Un salaire étudiant pour « refuser que les études supérieures soient fermées à certains groupes sociaux »
Les étudiants étrangers non-européens devront désormais débourser plusieurs milliers d’euros pour étudier en France. C’est la première étape d’une hausse généralisée pour tous les étudiants, comme le montre l’expérience britannique. La revendication d’un accès gratuit à l’université, voire d’un salaire étudiant, reste d’actualité pour contrer ces inégalités. Entretien avec le sociologue Aurélien Casta.
Interview originale publiée sur le site Basta le 15/09/2020
Basta ! : Cette rentrée universitaire inaugure les nouveau frais d’inscription décuplés pour les étudiants étrangers non-européens - 2770 pour la licence, 3770 euros en master, contre 170 euros et 243 euros pour les étudiants français et de l’Union européenne. Comment l’idée d’augmenter les frais d’inscription a-t-elle réussi à s’imposer ?
Aurélien Casta: Il y avait déjà le projet de loi Devaquet dans les années 1980 [le projet de loi de 1986 d’Alain Devaquet, ministre de l’Enseignement supérieur du gouvernement de Jacques Chirac, voulait introduire la sélection à l’entrée des universités et leur donner la possibilité de fixer elles-mêmes leurs droits d’inscriptions, ndlr]. Il a été abandonné suite à un mouvement social massif. Ensuite, jusqu’à la fin des années 1990, seuls des acteurs classés à droite ou à l’extrême droite continuaient à défendre une hausse des droits d’inscriptions. Puis, les directeurs d’établissements ont repris l’idée, qu’il s’agisse de présidents d’universités publiques ou de directeurs de grandes écoles publiques et privées. La Conférence des grandes écoles et celle des présidents d’universités publiques ont commencé à travailler sur la hausse des frais d’inscription. À la fin des années 2000, des groupes de réflexion de droite comme de gauche, l’Institut Montaigne, Terra Nova, et des groupes patronaux comme l’Institut de l’entreprise, ont appuyé cette demande.

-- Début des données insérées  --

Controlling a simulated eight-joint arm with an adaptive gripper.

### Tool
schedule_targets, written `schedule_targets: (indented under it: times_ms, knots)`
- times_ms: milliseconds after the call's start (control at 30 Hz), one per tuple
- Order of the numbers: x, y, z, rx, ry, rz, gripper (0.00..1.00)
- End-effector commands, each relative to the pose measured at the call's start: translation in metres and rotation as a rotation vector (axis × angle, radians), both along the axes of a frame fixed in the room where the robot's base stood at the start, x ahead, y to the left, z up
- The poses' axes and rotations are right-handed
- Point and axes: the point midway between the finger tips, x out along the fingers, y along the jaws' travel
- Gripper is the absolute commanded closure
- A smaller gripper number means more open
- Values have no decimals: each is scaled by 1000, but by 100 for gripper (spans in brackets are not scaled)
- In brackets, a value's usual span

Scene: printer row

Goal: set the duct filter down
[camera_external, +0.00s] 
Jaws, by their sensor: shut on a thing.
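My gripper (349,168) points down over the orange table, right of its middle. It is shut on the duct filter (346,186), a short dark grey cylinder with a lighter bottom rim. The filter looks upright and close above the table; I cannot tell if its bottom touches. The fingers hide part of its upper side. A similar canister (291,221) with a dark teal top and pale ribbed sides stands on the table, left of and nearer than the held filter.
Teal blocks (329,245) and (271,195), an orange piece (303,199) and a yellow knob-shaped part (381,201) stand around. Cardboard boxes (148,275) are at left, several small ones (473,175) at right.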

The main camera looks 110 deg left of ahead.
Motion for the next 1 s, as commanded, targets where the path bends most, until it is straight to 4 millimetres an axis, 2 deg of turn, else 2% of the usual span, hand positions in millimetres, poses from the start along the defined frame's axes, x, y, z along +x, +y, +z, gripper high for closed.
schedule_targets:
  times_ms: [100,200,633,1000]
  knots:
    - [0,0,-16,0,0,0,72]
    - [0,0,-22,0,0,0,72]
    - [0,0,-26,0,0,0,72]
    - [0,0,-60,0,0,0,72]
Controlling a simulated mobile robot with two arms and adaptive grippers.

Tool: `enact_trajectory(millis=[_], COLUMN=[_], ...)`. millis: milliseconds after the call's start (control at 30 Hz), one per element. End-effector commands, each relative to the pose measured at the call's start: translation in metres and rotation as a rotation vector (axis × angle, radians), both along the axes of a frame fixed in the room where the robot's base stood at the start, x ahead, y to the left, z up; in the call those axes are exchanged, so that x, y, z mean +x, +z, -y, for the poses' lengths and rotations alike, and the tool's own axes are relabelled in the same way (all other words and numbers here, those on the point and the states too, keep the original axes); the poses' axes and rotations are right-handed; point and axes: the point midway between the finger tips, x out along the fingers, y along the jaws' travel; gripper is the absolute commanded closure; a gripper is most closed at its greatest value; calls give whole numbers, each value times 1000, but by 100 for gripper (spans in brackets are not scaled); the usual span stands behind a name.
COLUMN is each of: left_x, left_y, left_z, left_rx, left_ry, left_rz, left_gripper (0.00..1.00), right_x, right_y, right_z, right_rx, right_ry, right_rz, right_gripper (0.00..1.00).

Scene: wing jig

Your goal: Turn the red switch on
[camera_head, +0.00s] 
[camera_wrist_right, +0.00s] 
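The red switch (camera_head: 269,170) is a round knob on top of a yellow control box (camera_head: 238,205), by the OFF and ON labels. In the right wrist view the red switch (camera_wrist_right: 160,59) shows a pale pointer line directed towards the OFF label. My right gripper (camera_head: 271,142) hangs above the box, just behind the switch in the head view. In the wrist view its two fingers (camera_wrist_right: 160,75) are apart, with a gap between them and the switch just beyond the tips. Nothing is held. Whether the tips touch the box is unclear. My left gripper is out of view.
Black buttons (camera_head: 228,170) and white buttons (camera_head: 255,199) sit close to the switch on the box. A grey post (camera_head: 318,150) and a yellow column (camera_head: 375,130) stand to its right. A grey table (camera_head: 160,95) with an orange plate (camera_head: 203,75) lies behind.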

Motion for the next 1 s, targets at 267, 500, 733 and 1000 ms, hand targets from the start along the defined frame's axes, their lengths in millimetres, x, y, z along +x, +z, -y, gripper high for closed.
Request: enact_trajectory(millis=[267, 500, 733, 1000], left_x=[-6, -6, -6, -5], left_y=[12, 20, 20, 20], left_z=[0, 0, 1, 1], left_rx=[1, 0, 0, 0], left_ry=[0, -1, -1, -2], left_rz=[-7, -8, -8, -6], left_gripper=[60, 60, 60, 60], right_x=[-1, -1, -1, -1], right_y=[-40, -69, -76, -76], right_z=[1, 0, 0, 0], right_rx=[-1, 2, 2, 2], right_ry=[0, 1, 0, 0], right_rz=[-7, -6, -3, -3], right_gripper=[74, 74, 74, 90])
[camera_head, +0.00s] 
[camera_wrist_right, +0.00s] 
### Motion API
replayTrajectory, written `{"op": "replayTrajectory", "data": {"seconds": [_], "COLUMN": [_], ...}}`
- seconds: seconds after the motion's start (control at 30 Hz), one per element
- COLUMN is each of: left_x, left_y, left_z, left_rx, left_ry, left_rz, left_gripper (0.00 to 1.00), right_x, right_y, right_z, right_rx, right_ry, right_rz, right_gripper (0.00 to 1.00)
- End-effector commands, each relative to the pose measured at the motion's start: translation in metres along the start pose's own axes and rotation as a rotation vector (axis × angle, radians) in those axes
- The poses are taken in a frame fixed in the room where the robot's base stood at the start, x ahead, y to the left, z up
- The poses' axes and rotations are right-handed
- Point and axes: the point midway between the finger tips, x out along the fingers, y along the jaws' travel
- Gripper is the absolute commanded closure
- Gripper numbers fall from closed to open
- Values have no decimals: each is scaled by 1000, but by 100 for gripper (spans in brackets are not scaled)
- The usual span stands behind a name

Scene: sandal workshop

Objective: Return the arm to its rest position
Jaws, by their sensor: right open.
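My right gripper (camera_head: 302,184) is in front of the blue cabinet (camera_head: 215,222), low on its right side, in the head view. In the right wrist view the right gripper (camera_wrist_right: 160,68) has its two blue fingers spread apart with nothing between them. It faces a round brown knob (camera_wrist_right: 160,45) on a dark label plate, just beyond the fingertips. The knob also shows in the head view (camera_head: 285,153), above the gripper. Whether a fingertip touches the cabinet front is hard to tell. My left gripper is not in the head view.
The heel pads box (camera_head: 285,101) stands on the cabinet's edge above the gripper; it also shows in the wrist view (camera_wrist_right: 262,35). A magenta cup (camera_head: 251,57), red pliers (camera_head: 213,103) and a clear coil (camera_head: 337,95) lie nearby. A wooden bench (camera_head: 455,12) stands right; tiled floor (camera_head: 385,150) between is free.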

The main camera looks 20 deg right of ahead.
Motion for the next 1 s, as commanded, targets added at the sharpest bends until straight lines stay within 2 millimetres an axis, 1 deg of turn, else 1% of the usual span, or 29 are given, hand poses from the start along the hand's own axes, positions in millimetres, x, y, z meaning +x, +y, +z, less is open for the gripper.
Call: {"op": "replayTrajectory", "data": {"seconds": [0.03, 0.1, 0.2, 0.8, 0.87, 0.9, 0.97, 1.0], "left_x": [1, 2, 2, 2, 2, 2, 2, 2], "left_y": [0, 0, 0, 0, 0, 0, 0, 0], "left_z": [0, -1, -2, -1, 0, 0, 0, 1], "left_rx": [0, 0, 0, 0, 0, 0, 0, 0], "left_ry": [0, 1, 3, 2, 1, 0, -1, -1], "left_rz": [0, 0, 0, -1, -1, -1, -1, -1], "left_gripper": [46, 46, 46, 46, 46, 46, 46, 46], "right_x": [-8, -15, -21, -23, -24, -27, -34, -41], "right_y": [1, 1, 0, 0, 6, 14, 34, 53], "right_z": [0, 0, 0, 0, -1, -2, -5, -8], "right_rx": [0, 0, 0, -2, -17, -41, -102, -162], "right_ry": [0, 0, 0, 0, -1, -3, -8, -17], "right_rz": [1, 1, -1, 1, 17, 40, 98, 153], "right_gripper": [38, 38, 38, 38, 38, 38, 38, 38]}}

Les présidents d’universités ont-ils rallié l’idée d’une hausse des inscriptions parce que les financements publics des universités se réduisaient ?
Ce qui est certain, c’est qu’à partir du milieu des années 1990, des rapports d’experts commandés par les ministères annoncent que les subventions publiques aux établissements n’allaient pas pouvoir suivre la hausse des effectifs étudiants, et qu’il y aurait un problème de financement. C’est notamment ce que dit le rapport Laurent dès 1994 (du nom de Daniel Laurent, alors président de l’université de Marne-la-Vallée : "Universités, relever les défis du nombre" [2]). Ces rapports ont été communiqués aux présidents des universités pour les acclimater à la situation.

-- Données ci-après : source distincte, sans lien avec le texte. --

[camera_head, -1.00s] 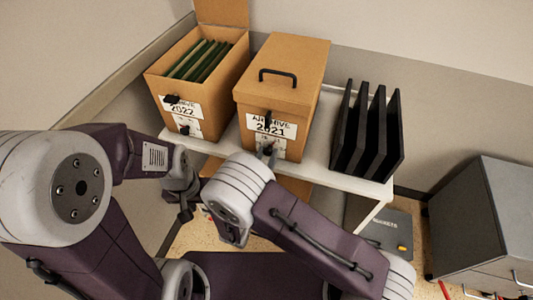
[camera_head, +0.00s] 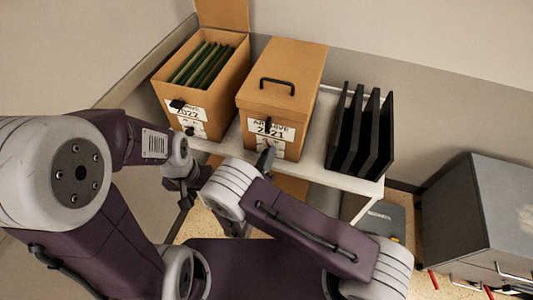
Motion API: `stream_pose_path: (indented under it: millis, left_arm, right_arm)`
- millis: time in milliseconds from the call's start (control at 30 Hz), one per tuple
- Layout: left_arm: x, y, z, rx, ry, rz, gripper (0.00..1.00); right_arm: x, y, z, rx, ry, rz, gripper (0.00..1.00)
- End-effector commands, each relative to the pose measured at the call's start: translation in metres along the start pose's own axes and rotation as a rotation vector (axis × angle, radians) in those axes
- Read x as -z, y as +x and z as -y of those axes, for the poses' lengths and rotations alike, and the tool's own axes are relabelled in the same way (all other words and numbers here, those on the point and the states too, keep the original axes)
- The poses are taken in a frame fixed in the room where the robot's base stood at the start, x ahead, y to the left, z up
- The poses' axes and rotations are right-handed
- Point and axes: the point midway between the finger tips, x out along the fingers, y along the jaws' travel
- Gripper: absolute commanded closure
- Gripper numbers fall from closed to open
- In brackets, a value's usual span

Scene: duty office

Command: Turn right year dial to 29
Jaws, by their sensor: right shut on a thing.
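The right archive box (camera_head: 293,92) is closed, with a black handle on its lid and a label (camera_head: 271,129) reading "ARCHIVE 2021". My right gripper (camera_head: 265,158) is at the lower front of this box, shut on the small dial below the label. The dial and its digits are mostly hidden by the gripper. The left archive box (camera_head: 212,118) is open, labelled 2022, and holds green folders (camera_head: 203,64). Its own small dark dial (camera_head: 190,131) shows low on its front. My left gripper (camera_head: 186,191) hangs in front of the shelf, apart from both boxes; its jaws are unclear.
A white shelf (camera_head: 314,166) carries both boxes and a black upright file rack (camera_head: 361,135) to the right. A grey cabinet (camera_head: 478,220) stands at the far right. A grey case (camera_head: 386,218) lies below the shelf's right end.

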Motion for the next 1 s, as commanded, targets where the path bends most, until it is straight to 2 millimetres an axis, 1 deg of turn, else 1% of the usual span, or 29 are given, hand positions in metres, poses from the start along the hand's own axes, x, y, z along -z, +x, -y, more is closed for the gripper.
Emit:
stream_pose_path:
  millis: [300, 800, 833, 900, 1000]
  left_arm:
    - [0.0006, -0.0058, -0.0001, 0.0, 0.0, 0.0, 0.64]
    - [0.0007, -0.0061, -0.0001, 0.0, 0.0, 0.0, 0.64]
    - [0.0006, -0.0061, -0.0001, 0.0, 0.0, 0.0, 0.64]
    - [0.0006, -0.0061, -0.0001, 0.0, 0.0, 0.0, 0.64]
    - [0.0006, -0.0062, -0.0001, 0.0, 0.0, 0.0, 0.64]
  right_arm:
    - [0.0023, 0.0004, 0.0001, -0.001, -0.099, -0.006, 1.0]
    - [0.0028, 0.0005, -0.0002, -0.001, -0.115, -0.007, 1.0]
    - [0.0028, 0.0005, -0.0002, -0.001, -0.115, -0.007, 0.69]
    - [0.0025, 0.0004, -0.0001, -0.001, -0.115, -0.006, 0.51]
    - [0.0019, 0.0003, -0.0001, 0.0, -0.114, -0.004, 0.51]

Les universités britanniques n’ont pas toujours été payantes et chères comme aujourd’hui. Comment cela s’est-il passé au Royaume-Uni ? La France suit-elle le même processus ?
Après-guerre, la Grande-Bretagne a démocratisé l’enseignement supérieur. Cela a reposé jusqu’en 1997 sur un système qui garantissaient à la fois la gratuité des études pour les étudiants à temps plein, et le versement d’une prestation aux étudiants. Celle-ci représentait jusqu’à deux fois l’équivalent des bourses françaises sur critères sociaux, soit 6000 à 7000 euros par an pour les frais de vie courante pour les personnes issues des milieux les moins favorisés.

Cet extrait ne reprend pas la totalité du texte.